**Problem requirements:**
Copy every line of the records below where the word "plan" occurs.

**Data extract:**
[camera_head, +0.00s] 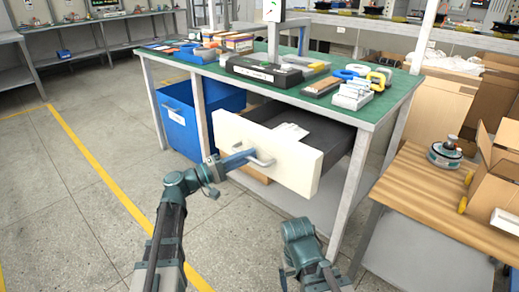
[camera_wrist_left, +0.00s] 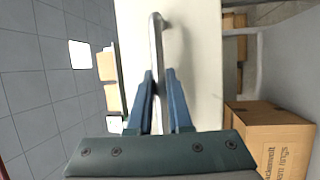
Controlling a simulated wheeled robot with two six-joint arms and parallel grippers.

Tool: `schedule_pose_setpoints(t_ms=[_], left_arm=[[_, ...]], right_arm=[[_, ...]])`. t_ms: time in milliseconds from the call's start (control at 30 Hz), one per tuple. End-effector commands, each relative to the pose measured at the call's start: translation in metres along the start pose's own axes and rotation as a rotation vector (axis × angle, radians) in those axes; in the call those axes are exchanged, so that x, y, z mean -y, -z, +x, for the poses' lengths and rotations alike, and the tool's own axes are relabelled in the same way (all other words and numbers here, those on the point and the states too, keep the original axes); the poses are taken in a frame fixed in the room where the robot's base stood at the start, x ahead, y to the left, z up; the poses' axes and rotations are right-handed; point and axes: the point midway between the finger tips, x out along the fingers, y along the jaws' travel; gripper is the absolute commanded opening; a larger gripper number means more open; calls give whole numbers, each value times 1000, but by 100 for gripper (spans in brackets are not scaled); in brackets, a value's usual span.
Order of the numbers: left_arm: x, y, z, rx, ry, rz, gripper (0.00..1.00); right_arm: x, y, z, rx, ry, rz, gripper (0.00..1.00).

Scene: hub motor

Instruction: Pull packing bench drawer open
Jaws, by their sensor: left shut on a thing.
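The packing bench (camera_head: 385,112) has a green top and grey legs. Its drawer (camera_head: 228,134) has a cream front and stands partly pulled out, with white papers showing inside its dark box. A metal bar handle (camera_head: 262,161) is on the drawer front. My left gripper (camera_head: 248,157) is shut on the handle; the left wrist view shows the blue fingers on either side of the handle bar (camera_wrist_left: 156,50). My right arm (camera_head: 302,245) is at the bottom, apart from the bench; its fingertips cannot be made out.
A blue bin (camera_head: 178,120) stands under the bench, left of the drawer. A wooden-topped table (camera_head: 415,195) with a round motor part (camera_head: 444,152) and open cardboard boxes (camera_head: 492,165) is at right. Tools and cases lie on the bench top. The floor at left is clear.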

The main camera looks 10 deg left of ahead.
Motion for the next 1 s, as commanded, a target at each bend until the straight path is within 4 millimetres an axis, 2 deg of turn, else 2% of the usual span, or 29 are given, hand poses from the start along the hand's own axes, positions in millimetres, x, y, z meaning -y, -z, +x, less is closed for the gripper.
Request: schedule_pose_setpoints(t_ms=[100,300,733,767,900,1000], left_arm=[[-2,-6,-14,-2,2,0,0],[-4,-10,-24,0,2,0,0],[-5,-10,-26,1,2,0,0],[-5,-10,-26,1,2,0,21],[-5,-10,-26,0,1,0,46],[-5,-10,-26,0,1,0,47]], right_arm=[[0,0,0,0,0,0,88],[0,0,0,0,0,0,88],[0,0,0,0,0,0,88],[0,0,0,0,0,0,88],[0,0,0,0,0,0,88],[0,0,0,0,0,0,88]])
==
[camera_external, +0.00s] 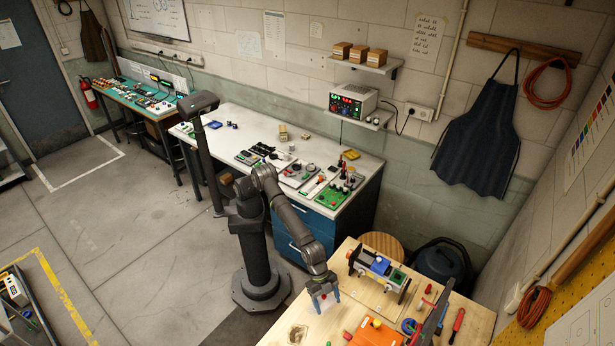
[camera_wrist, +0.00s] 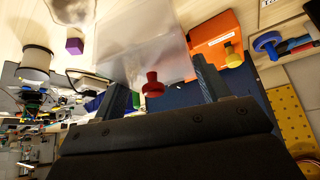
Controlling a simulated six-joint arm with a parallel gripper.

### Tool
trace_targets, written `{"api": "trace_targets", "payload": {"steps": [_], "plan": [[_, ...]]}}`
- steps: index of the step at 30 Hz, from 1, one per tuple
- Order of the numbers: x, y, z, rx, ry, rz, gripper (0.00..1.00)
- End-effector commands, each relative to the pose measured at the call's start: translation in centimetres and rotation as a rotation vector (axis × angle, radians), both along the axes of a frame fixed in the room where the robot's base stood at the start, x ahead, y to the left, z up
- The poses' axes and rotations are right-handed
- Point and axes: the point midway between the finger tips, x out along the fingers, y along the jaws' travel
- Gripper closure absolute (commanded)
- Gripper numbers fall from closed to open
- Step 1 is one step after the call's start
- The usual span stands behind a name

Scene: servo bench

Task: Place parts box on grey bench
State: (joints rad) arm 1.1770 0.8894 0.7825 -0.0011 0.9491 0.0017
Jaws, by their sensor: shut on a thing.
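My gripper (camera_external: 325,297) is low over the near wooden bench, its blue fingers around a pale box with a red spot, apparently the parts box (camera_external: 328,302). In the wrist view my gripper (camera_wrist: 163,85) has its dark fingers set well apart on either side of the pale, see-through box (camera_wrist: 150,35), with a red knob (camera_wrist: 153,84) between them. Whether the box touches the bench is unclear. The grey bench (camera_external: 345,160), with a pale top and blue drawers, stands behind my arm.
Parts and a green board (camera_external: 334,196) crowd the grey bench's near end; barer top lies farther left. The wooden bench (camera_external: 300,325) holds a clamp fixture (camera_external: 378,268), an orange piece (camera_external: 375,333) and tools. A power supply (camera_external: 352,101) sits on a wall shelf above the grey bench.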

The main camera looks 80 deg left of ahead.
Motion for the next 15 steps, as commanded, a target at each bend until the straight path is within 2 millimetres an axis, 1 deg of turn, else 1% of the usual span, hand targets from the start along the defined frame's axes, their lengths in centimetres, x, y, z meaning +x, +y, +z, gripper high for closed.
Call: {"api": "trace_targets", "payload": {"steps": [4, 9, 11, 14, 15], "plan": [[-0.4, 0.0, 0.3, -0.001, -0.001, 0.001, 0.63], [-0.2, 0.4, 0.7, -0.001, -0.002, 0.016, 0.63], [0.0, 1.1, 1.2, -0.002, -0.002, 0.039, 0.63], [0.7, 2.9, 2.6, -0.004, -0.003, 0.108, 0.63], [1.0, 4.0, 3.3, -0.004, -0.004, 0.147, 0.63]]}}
==
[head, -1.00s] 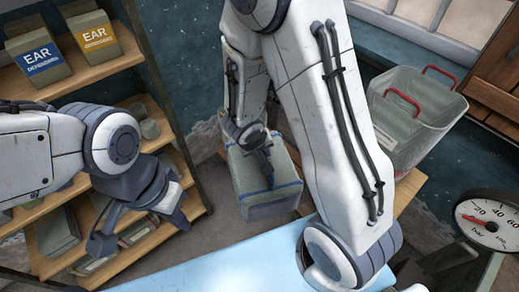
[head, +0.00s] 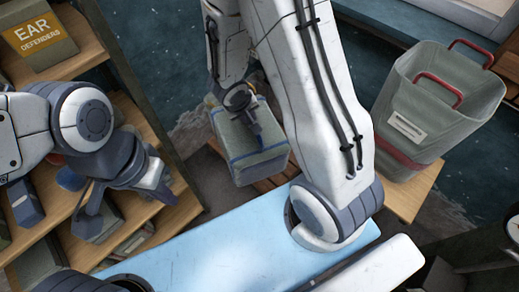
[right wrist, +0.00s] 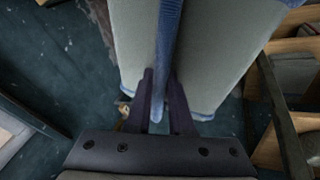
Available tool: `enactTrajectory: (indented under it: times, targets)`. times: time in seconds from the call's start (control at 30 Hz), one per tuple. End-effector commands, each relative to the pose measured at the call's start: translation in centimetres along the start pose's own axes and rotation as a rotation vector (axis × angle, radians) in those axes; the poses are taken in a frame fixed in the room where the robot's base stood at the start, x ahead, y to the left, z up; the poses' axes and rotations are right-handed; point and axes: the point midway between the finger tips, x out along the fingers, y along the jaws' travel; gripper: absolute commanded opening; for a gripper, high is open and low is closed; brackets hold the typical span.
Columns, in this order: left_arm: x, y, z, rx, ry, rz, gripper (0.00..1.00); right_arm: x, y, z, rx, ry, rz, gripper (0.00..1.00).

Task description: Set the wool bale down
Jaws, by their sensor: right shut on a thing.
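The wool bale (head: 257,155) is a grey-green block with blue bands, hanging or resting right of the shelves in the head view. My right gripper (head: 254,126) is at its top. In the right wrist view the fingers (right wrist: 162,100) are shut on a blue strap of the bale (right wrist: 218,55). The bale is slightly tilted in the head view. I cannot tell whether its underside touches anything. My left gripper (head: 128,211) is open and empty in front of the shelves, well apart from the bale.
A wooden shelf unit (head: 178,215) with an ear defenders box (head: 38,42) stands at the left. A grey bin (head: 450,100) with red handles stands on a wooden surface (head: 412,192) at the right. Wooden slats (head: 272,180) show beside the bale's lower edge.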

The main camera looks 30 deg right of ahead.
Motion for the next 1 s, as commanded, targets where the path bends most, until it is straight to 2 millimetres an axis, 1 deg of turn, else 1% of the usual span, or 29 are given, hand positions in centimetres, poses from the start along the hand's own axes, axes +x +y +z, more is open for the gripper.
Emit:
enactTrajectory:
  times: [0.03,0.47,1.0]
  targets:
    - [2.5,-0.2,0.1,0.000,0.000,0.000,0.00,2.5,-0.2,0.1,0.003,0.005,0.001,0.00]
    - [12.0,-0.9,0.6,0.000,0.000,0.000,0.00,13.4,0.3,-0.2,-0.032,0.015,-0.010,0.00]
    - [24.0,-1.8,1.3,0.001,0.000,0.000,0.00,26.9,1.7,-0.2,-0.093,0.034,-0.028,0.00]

**Response to this exercise:**
trace_targets, written `{"api": "trace_targets", "payload": {"steps": [_], "plan": [[_, ...]]}}`
Call: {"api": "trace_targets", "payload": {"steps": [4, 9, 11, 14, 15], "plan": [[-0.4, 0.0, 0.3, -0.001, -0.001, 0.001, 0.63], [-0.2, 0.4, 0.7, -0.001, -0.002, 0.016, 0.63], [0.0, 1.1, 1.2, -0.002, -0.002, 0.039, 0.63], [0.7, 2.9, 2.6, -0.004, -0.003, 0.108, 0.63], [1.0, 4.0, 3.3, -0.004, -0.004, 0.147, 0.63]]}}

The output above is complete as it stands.